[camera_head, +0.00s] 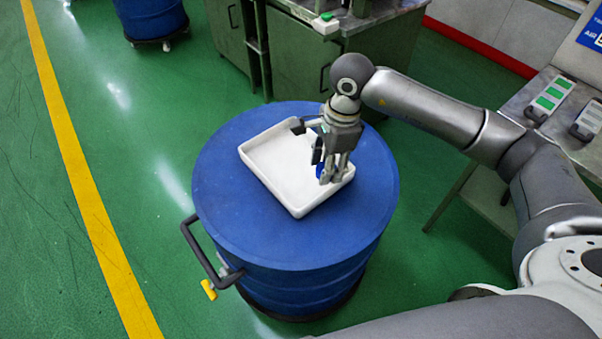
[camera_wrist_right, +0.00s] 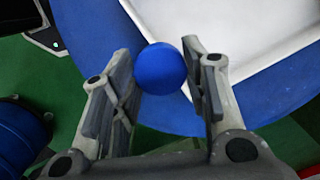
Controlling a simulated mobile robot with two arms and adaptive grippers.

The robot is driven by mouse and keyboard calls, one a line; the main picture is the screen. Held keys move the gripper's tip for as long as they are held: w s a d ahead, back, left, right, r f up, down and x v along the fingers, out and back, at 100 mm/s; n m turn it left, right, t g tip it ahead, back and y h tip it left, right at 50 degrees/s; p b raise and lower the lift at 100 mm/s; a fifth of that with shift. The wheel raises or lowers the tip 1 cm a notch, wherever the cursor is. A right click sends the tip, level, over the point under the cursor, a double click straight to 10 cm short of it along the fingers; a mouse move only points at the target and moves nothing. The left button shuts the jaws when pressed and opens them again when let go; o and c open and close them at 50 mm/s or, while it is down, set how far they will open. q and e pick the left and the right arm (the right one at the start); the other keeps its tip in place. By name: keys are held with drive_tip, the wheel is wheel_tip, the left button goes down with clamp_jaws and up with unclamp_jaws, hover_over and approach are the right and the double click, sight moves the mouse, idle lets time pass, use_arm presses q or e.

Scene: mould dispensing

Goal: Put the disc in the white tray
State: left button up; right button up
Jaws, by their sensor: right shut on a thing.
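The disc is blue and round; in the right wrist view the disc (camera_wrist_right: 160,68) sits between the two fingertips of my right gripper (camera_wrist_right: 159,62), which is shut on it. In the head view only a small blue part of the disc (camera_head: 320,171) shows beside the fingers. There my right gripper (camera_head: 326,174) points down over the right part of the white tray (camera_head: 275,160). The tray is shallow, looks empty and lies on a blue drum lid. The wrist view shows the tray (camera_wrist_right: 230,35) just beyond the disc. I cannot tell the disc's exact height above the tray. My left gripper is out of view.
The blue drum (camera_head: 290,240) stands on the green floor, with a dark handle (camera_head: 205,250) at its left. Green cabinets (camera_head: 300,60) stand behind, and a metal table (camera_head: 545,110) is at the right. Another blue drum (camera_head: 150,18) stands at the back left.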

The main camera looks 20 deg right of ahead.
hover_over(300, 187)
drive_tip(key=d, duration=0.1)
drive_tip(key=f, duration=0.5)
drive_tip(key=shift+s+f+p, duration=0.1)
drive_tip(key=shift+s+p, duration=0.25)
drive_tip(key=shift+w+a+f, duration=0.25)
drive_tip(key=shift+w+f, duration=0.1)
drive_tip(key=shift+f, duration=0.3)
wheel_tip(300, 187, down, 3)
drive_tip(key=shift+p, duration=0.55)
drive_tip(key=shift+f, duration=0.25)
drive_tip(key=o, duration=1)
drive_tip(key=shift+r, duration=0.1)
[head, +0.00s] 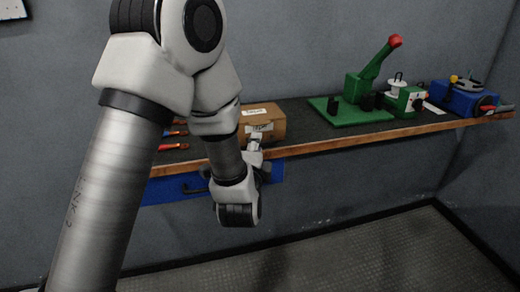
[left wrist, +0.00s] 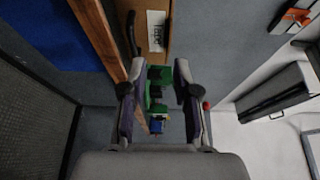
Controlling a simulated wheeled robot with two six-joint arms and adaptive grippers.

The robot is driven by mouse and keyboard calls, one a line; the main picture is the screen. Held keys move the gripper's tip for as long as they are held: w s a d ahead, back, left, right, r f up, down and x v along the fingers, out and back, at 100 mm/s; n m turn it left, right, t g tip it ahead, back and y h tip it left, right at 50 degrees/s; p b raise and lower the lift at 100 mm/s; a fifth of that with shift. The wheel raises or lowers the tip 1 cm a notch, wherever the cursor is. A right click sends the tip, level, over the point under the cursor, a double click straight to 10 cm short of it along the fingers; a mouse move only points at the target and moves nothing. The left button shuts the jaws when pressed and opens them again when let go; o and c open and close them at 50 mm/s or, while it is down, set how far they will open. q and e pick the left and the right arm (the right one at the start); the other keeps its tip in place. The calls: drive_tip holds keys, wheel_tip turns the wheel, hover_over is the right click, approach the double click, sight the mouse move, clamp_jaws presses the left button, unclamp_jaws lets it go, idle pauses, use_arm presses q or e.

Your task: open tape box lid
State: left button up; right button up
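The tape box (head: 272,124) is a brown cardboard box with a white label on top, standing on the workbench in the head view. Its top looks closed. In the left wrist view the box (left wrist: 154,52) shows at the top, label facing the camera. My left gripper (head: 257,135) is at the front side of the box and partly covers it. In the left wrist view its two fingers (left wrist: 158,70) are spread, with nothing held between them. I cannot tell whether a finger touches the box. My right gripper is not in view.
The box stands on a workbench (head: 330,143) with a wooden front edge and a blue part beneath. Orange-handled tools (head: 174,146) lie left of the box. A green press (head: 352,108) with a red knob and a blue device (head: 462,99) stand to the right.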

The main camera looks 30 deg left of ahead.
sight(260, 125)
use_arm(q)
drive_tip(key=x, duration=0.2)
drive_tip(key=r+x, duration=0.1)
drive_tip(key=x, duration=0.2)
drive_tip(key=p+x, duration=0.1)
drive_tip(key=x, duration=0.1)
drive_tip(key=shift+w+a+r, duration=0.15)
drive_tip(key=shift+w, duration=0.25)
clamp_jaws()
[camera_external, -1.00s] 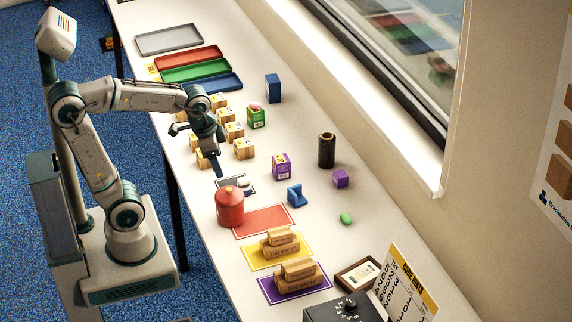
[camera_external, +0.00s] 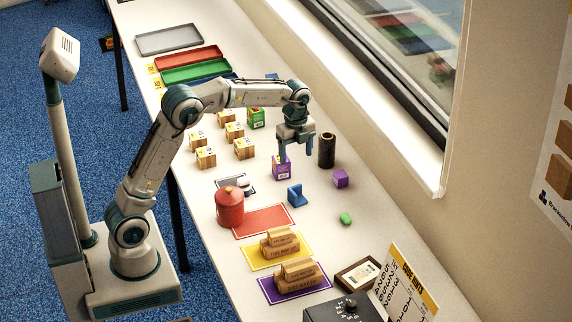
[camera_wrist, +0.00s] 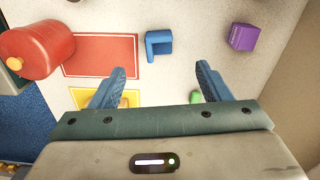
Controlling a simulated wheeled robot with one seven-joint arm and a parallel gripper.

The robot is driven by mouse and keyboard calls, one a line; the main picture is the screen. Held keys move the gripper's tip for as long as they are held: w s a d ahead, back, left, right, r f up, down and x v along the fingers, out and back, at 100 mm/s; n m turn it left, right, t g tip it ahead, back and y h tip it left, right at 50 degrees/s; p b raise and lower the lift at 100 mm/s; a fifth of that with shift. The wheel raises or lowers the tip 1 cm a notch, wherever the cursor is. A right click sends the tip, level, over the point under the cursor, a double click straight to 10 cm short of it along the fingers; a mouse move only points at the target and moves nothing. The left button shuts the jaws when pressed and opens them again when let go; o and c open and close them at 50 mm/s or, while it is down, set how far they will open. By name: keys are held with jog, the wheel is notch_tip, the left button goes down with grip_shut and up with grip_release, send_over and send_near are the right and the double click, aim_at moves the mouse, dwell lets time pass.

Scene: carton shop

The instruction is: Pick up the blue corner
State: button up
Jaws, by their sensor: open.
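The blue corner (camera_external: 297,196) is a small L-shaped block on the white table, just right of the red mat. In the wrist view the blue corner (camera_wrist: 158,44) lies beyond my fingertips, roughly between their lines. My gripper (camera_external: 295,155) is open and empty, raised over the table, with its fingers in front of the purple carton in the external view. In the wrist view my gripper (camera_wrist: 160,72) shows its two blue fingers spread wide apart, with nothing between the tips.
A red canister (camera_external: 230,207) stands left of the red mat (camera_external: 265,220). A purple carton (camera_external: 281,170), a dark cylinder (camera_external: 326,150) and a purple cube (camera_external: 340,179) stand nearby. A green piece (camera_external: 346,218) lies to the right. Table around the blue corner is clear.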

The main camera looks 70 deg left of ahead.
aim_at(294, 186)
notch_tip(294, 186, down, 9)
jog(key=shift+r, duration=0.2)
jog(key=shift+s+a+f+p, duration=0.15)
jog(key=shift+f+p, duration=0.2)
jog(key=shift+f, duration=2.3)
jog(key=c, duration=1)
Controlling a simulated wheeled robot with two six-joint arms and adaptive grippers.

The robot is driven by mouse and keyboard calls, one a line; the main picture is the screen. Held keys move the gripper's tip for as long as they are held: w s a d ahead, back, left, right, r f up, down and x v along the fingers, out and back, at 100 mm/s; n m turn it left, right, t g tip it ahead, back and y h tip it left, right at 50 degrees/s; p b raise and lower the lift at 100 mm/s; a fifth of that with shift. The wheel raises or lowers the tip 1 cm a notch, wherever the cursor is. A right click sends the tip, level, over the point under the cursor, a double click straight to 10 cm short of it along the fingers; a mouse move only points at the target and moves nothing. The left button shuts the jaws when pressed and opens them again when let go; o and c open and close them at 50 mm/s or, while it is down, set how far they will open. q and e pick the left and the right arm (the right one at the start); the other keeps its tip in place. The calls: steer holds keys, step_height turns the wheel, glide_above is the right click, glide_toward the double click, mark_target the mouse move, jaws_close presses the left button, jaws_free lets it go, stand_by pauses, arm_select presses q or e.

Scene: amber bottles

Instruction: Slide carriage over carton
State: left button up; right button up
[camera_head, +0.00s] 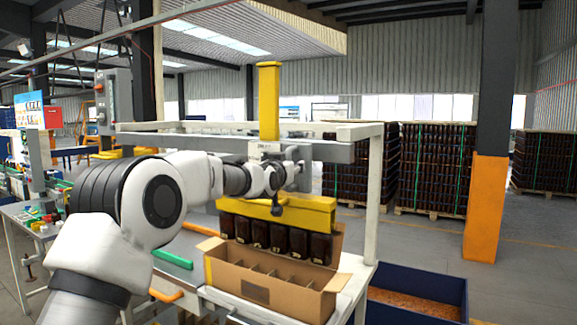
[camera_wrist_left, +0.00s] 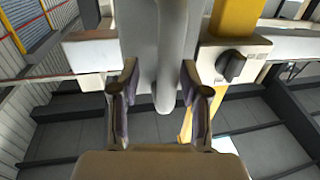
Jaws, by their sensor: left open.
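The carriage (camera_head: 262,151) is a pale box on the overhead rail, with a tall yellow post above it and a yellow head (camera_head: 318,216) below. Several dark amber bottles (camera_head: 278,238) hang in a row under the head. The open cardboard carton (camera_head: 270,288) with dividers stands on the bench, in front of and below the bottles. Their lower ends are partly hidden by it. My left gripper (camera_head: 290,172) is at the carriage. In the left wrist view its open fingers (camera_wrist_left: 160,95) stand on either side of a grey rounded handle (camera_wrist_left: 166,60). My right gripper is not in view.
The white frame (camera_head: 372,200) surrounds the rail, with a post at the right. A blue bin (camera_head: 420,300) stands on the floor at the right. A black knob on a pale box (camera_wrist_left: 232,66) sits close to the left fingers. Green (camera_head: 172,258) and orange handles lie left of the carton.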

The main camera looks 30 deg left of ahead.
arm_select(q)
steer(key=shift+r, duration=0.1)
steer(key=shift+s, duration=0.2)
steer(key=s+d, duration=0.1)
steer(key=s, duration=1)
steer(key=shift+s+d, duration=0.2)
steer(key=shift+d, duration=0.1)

==

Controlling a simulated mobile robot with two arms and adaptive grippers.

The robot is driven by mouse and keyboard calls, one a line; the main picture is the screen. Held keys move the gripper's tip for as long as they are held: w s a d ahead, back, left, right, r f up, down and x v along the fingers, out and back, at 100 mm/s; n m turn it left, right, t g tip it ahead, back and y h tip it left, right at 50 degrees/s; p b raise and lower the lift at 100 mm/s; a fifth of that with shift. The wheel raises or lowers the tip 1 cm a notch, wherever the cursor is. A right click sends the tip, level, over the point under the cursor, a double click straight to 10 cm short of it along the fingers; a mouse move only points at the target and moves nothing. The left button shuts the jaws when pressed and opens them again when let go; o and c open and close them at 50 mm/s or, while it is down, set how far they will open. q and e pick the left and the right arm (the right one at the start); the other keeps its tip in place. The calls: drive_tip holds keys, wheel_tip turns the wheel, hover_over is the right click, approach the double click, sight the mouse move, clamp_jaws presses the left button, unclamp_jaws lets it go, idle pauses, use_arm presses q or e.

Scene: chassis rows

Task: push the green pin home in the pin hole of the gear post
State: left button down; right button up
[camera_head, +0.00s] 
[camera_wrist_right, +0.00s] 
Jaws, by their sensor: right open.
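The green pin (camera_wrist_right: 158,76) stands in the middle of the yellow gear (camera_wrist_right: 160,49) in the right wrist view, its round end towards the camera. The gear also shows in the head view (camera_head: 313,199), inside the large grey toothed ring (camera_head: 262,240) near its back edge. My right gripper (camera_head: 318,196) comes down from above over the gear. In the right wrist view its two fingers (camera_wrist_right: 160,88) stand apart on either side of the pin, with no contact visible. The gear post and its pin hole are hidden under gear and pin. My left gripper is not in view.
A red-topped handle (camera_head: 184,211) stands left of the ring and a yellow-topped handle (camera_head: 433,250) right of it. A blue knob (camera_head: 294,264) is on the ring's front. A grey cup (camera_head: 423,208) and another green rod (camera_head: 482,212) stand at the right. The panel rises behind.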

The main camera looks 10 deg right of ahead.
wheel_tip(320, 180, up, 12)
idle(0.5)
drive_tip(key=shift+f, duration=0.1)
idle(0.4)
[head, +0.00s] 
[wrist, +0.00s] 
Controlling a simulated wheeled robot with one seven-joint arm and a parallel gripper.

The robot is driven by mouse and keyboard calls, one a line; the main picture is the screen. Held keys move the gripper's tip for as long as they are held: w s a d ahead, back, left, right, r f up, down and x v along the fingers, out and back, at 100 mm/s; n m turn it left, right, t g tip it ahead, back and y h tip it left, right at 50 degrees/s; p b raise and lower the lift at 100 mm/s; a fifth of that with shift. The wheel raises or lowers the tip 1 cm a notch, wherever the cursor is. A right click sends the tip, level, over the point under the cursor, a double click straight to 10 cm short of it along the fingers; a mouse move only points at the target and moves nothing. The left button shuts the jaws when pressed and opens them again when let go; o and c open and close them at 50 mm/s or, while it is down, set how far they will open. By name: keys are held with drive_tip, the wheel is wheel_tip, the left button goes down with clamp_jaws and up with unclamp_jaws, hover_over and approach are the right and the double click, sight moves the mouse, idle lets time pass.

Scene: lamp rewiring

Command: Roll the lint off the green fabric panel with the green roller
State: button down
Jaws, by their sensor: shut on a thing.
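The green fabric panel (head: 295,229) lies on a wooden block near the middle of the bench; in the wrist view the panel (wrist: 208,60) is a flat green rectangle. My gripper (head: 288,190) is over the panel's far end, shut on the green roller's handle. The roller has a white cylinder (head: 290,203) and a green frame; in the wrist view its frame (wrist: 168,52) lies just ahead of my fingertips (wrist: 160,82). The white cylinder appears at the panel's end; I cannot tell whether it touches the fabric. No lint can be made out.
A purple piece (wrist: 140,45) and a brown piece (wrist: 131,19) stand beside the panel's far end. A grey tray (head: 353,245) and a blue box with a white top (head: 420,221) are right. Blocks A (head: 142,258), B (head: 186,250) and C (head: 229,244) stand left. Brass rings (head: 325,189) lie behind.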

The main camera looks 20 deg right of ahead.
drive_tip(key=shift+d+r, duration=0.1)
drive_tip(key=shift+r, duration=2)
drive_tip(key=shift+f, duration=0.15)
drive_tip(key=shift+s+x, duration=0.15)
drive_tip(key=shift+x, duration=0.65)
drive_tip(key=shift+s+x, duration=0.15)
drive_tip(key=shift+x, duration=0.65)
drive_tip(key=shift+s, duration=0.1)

Task description >> Copy out each line of the entries that holds "Scene".

Answer to this problem >>
Scene: mould dispensing
Scene: carton shop
Scene: amber bottles
Scene: chassis rows
Scene: lamp rewiring

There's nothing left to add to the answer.